I finally got round to watching Moneyball this weekend. Despite finding baseball outrageously bland, it was a film I’ve wanted to see for quite a while, due to my salacious obsession with sports statistics.
For those of you who are unaware of the plot of Moneyball, it is based on the true story of baseball side Oakland Athletics and its general manager Billy Beane who struggled through seasons with a low playing budget. In a bid to match the top teams like the New York Yankees and the Boston Red Sox, the franchise adopts sabermetrics – a form of statistical analysis to assess baseball players.
It was a great film, with Brad Pitt putting in a solid performance in the role of Beane, and made me wonder whether the way of thinking could be replicated in other sports, most notably football.
If the success of Moneyball was based on statistics alone then the answer is simple – football can learn nothing. Baseball is a game where a player needs to show a very limited number of skills and these can be represented in a finite number of statistics.

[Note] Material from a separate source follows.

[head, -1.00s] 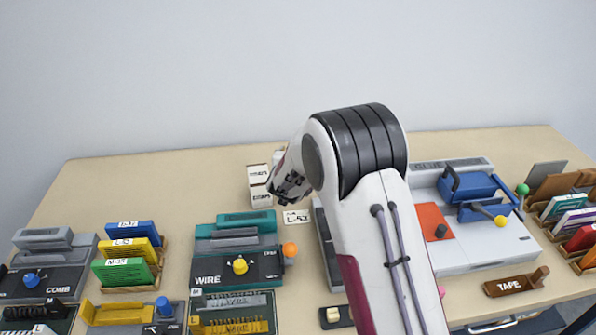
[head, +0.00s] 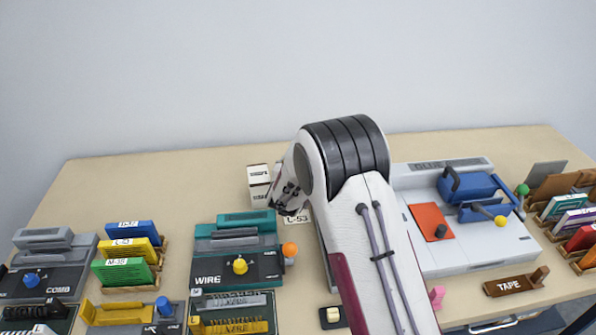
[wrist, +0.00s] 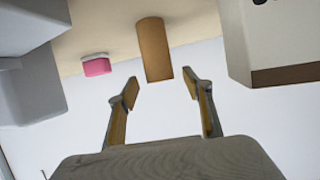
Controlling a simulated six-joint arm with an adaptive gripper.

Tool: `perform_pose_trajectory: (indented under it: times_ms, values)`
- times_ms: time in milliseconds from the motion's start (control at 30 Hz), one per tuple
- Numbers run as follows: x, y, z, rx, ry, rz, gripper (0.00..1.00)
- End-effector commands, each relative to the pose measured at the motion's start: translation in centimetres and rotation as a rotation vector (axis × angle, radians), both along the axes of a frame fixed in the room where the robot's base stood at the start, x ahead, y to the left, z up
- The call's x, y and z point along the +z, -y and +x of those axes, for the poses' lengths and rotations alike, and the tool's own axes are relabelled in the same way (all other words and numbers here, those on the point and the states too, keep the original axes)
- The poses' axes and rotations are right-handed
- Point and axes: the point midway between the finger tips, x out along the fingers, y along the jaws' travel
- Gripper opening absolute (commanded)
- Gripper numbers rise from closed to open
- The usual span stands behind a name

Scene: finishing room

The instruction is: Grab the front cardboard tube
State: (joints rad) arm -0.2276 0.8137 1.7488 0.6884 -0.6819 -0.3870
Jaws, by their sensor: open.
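A brown cardboard tube (wrist: 154,50) shows in the wrist view, where the scene looks upside down and the tube stands on the beige surface. My gripper (wrist: 161,85) is open, and its fingertips lie on either side of the tube's free end in the picture. I see no contact. Only one tube is visible, so I cannot compare it with others. In the head view my gripper (head: 287,200) is low over the bench behind the wire binder, its fingers too small to make out. No tube shows there; my arm covers part of the bench.
The teal wire binder (head: 238,260) is in front, and the glue machine (head: 465,255) is right of my arm. A pink object (wrist: 96,66) stands beside the tube. Bare bench (head: 190,190) lies to the left.

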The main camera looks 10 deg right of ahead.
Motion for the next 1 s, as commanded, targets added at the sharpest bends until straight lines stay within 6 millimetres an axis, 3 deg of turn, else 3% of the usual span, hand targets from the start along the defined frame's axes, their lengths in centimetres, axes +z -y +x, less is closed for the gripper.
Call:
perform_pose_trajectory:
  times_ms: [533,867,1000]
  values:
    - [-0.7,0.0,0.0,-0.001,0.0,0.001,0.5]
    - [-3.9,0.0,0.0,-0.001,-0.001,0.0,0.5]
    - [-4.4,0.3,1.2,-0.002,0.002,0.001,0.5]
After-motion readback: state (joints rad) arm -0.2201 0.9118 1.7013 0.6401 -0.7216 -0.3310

Football is not like this. Primarily, teamwork is absolutely vital. If you assembled a team comprising of the best baseball players in each position statistically they are likely to win the World Series. There is no guarantee of that in football – see the Galacticos etc.
But a misconception about Moneyball is that it is solely based on statistics. Absolutely not. The only reason Oakland were utilising statistics was to gain an advantage in the field and to win games. As Peter Brand says: “Your goal shouldn’t be to buy players, your goal should be to buy wins. And in order to buy wins, you need to buy runs.”
And as that is the case, it could be argued that many teams are now embracing the fundamentals of Moneyball by improving their scouting resources and playing the transfer market.
Arsenal and Borussia Dortmund are two examples, though the former has gone off the rails in recent years. But Udinese are perhaps the best case.
Ten years ago, Bianconeri finished 14th in Serie A, avoiding relegation to the Italian second tier by just a point. A decade later, the club has a squad which many in the division envy. Quality, young footballers have been bought relatively cheap from far-flung countries, like Ghanaian Kwadwo Asamoah and Chilean Mauricio Isla. Undoubtedly these players will be sold for huge profits and at the right time, as Gokhan Inler and Alexis Sanchez have in previous years. This tactic has seen Udinese break into Italy’s exclusive group of elite sides.
The primary functions of Moneyball, namely to gain an advantage over a wealthier opponent, can be extrapolated to whichever sport. It’s not just about statistics.